(Instructions for the task)
Begin at the first line and end at the line containing "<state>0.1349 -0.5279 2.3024". Extract exactly those lines.

(Information shown)
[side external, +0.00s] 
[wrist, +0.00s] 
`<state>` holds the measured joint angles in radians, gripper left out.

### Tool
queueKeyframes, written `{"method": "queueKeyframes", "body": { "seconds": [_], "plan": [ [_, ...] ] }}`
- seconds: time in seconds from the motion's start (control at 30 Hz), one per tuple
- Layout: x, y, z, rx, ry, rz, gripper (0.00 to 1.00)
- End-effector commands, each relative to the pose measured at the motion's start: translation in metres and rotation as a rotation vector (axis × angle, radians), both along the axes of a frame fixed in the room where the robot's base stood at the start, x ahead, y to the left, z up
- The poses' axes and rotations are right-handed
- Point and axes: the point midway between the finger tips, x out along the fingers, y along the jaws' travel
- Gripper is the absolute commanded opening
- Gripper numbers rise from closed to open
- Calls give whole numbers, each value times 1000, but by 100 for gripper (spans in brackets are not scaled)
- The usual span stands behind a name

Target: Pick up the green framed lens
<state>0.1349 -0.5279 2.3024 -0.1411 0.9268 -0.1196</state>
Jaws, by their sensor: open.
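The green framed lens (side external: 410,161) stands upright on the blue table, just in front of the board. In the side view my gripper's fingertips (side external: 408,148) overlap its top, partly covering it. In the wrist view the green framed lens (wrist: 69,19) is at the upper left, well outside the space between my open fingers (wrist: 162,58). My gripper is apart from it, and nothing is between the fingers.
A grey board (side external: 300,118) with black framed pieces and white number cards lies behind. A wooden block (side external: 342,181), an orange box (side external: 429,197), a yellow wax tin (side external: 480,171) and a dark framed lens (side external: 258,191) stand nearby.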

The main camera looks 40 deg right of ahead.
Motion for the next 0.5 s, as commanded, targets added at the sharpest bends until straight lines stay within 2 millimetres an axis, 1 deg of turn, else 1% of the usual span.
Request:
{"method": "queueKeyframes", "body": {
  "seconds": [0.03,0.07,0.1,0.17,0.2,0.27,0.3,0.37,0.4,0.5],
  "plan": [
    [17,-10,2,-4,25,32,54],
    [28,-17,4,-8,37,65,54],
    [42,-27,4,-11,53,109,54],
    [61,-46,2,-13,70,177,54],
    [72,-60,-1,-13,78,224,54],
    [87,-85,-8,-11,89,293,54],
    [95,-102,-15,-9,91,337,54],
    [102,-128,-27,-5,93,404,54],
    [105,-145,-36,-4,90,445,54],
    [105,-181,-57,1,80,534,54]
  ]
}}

(Solved exercise)
[side external, +0.00s] 
[wrist, +0.00s] 
`<state>` holds the measured joint angles in radians, gripper left out.

### Tool
queueKeyframes, written `{"method": "queueKeyframes", "body": { "seconds": [_], "plan": [ [_, ...] ] }}`
- seconds: time in seconds from the motion's start (control at 30 Hz), one per tuple
- Layout: x, y, z, rx, ry, rz, gripper (0.00 to 1.00)
- End-effector commands, each relative to the pose measured at the motion's start: translation in metres and rotation as a rotation vector (axis × angle, radians), both along the axes of a frame fixed in the room where the robot's base stood at the start, x ahead, y to the left, z up
- The poses' axes and rotations are right-handed
- Point and axes: the point midway between the finger tips, x out along the fingers, y along the jaws' travel
- Gripper is the absolute commanded opening
- Gripper numbers rise from closed to open
- Calls give whole numbers, each value times 1000, but by 100 for gripper (spans in brackets are not scaled)
- The usual span stands behind a name

Target: Pick up the green framed lens
<state>0.1349 -0.5279 2.3024 -0.1411 0.9268 -0.1196</state>

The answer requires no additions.